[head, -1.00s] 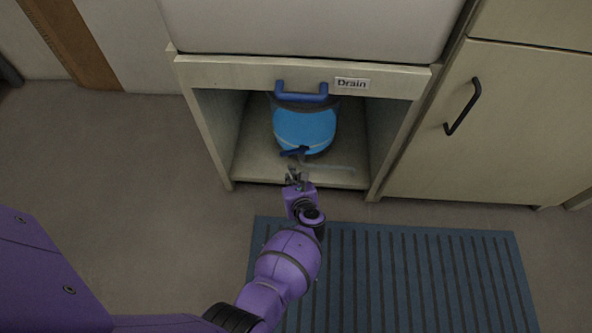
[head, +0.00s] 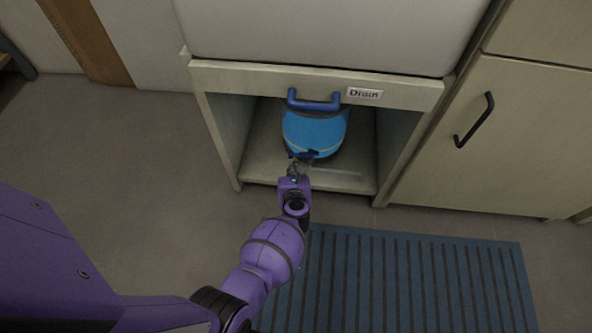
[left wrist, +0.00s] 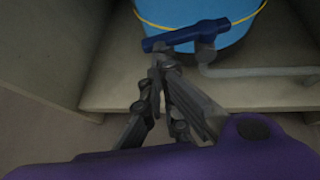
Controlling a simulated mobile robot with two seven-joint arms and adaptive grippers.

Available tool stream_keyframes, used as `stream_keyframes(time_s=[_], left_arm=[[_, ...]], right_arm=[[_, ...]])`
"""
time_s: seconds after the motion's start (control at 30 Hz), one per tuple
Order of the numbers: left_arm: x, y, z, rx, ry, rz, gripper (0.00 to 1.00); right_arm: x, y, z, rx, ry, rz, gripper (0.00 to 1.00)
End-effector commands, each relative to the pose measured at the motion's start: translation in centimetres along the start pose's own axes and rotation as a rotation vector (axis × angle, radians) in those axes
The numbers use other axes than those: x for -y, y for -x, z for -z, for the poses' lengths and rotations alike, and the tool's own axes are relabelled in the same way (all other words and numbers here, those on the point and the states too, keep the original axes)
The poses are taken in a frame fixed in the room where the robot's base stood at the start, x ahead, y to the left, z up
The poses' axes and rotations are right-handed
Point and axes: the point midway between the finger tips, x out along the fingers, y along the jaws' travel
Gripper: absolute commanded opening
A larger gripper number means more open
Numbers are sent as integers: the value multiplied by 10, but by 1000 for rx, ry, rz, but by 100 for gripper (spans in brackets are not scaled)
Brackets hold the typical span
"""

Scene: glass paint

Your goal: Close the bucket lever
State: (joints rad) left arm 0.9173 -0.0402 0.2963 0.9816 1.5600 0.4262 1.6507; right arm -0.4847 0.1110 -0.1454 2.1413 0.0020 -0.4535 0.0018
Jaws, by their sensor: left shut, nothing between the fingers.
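A blue bucket (head: 314,132) stands inside the open cabinet under the counter; it also shows at the top of the left wrist view (left wrist: 190,18). Its dark blue lever (left wrist: 186,35) lies crosswise at the bucket's lower front, on a grey valve with a pipe (left wrist: 255,71) running right. In the head view the lever (head: 303,155) is partly covered by my gripper. My left gripper (head: 298,166) is shut and empty, with its fingertips (left wrist: 160,62) at or just below the lever's left half. I cannot tell whether they touch it. My right gripper is not in view.
A blue handle (head: 314,104) sits on the cabinet's front rail beside a "Drain" label (head: 365,93). Cabinet side walls flank the opening. A closed cabinet door with a black handle (head: 474,120) is on the right. A striped blue mat (head: 400,282) lies on the floor in front.

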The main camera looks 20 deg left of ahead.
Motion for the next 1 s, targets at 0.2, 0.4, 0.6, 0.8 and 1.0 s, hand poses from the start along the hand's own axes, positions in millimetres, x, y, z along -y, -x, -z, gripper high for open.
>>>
▬▬▬▬▬▬
§ **EXERCISE PROMPT**:
Would you reproduce the lines above, from the very first through the line containing "Order of the", exactly and without the pictures?

§ **TASK RESPONSE**:
[head, -1.00s] 
[head, +0.00s] 
[left wrist, +0.00s] 
Controlling a simulated mobile robot with two seven-joint arms and adaptive grippers.

Available tool stream_keyframes, used as `stream_keyframes(time_s=[_], left_arm=[[_, ...]], right_arm=[[_, ...]])`
"""
time_s: seconds after the motion's start (control at 30 Hz), one per tuple
Order of the numbers: left_arm: x, y, z, rx, ry, rz, gripper (0.00 to 1.00); right_arm: x, y, z, rx, ry, rz, gripper (0.00 to 1.00)

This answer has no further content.